Cela fait plusieurs années que tu travailles sur Werner Schwab. Tu as également travaillé sur Pasolini. Est-ce que tu t’intéresses plutôt aux auteurs “ révoltés ” ?


Quand j’entends “ révolté ”, je recule un peu ; en effet je ne travaille jamais sur les auteurs qui sont “ contre ”. Lorsque Schwab écrit “le théâtre est une cochonnerie ennuyeuse où on peut mourir d’ennui contre paiement”, il parle du “ vieil animal théâtre que l’on ne peut sauver qu’en le battant ”. Schwab m’intéresse au même titre que Claudel ou Racine, comme un grand classique. C'est-à-dire que c’est avant tout une écriture. Schwab avait cette phrase provocatrice : “ Je viens d’apprendre ce matin que l’on vient encore de me traiter de trou du cul. A chaque fois que quelqu’un me traite de trou du cul, j’ai gagné un point ”. On peut se dire que c’est gratuit, provocateur, mais de quoi parle-t-il en fait ? Il parle du mot « trou du cul » qui arrive dans la bouche de quelqu’un. De comment le langage se manifeste, comment nos affects se manifestent.


Où se situe l’originalité de la “langue” de Schwab ? Que montre-t-elle du langage ?
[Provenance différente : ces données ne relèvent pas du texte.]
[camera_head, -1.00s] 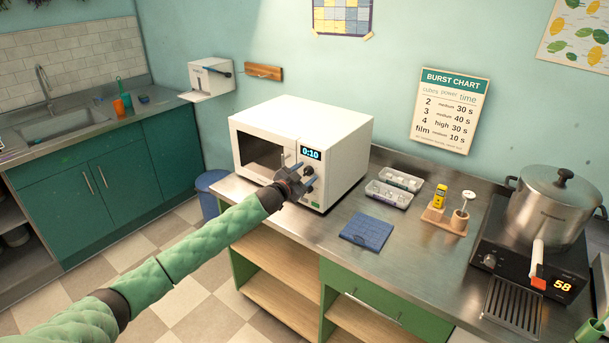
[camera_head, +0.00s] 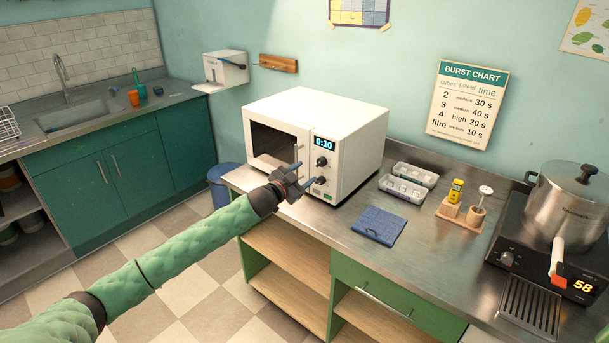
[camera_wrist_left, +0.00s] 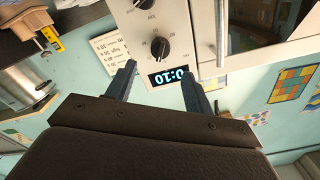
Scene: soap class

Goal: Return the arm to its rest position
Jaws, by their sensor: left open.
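My left arm, in a green padded sleeve, reaches in from the lower left in the head view. Its gripper (camera_head: 294,182) is open and empty, in front of the white microwave (camera_head: 318,108). The microwave's display (camera_head: 324,143) reads 0:10, with two dark knobs below it. In the left wrist view the two fingers (camera_wrist_left: 157,85) stand apart, with nothing between them but the display (camera_wrist_left: 170,77) and a knob (camera_wrist_left: 160,47) beyond. I cannot tell the exact gap to the microwave front. My right gripper is not in view.
A blue folded cloth (camera_head: 379,225), ice trays (camera_head: 408,184) and a wooden holder (camera_head: 460,213) lie on the steel counter. A pot (camera_head: 562,208) stands on a hot plate reading 58 at the right. A blue bin (camera_head: 222,183) stands left of the counter. The floor at left is clear.

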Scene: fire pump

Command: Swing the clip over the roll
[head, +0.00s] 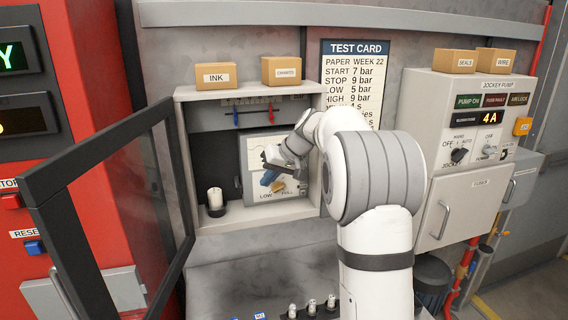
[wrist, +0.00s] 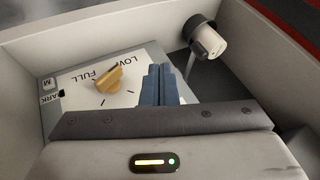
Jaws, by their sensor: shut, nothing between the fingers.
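The white roll (head: 215,198) stands on a dark base at the lower left inside the open cabinet. In the wrist view the roll (wrist: 214,42) is at the upper right, with a dark collar at one end. A thin pale strip (wrist: 190,66) runs down beside it; I cannot tell whether this is the clip or paper. I cannot make out the clip for certain. My gripper (wrist: 158,72) has its two blue fingers together and empty, in front of the recorder panel beside the yellow knob (wrist: 108,78). In the head view my gripper (head: 268,178) is right of the roll.
The cabinet's glazed door (head: 112,200) stands open at the left. Boxes marked INK (head: 216,77) and CHARTS (head: 282,71) sit on the cabinet top. The cabinet walls closely bound the space around my gripper.

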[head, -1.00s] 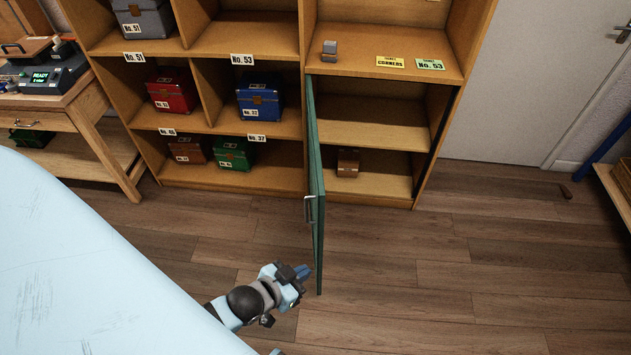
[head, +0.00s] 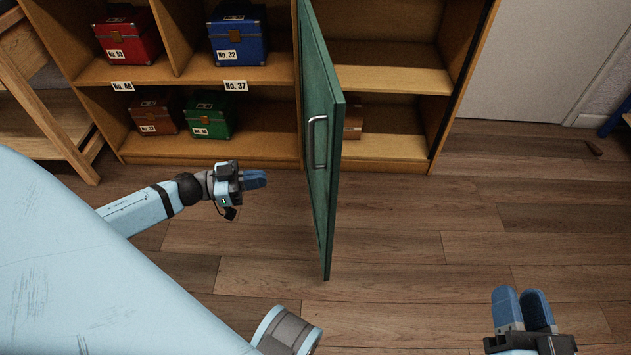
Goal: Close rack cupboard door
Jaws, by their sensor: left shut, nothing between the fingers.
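The green rack cupboard door (head: 322,150) stands open, swung out from the rack towards me. Its metal handle (head: 318,142) is on the face turned to the left. My left gripper (head: 262,179) is shut and empty, to the left of the door and apart from it, pointing right towards it. My right gripper (head: 522,303) is at the bottom right, well to the right of the door, with its blue fingers close together and nothing seen between them. The cupboard opening (head: 390,85) behind the door shows shelves, with a brown box (head: 353,122) partly hidden by the door.
The wooden rack (head: 215,148) holds a red box (head: 128,40), a blue box (head: 238,36), a brown-red box (head: 156,115) and a green box (head: 208,116) left of the door. A wooden bench stands far left.
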Je pense que l’on peut arriver au bout du sens en travaillant sur Schwab, parce que tout a du sens, mais par contre, ce qui n’en a pas, ce qui est vraiment un acte poétique, c’est : comment a-t-il fait pour aboutir à une écriture aussi follement intelligente, qui cache aussi bien son jeu ? Il y a quelque chose de risqué dans son écriture. Le fait qu’il y ait laissé sa peau n’est pas une preuve. Il est à un croisement entre Rimbaud, Rabelais et Sade. Ce qu’il montre de la langue, c’est qu’il faudrait se débarrasser d’elle parce qu’elle n’est rien, et qu’en même temps on ne peut rien sans elle. Ce qui m’attire, c’est cette écriture du désastre permanent de la langue, liée au affects par les fils d’acier de la logique ; qu’on l’utilise de manière affective ou rationnelle, on tient exactement le même type de discours, c'est-à-dire thèse / antithèse / synthèse ; on finit toujours par un “donc dans ce cas assurément alors voilà”. C’est tout l’axe de travail que j’ai développé sur Schwab : la langue n’est ni une chose vaine, ni une chose dont on pourrait s’échapper ; c’est une chose organisée, qui a une histoire. Ce qui m’intéresse, c’est la manière dont il montre cette architecture. Plus qu’un révolté, c’est un architecte visionnaire qui montrerait comment est construite la langue, et du coup comment les rapports humains – si ça existe – en pâtissent. Schwab est sans doute l’écrivain qui est allé le plus loin dans le fait de montrer ce qu’est l’esprit de système, aussi loin qu’Artaud – mais Artaud est allé “trop” loin puisqu’il est allé jusqu’à détruire la langue. Evidemment le premier système, c’est la langue. Mine de rien elle mine tout, elle systématise nos affects, nos amours, nos échecs, nos guerres, nos relations, et la courbe affective de nos relations. Il n’est pas autrichien impunément : il a lu Freud.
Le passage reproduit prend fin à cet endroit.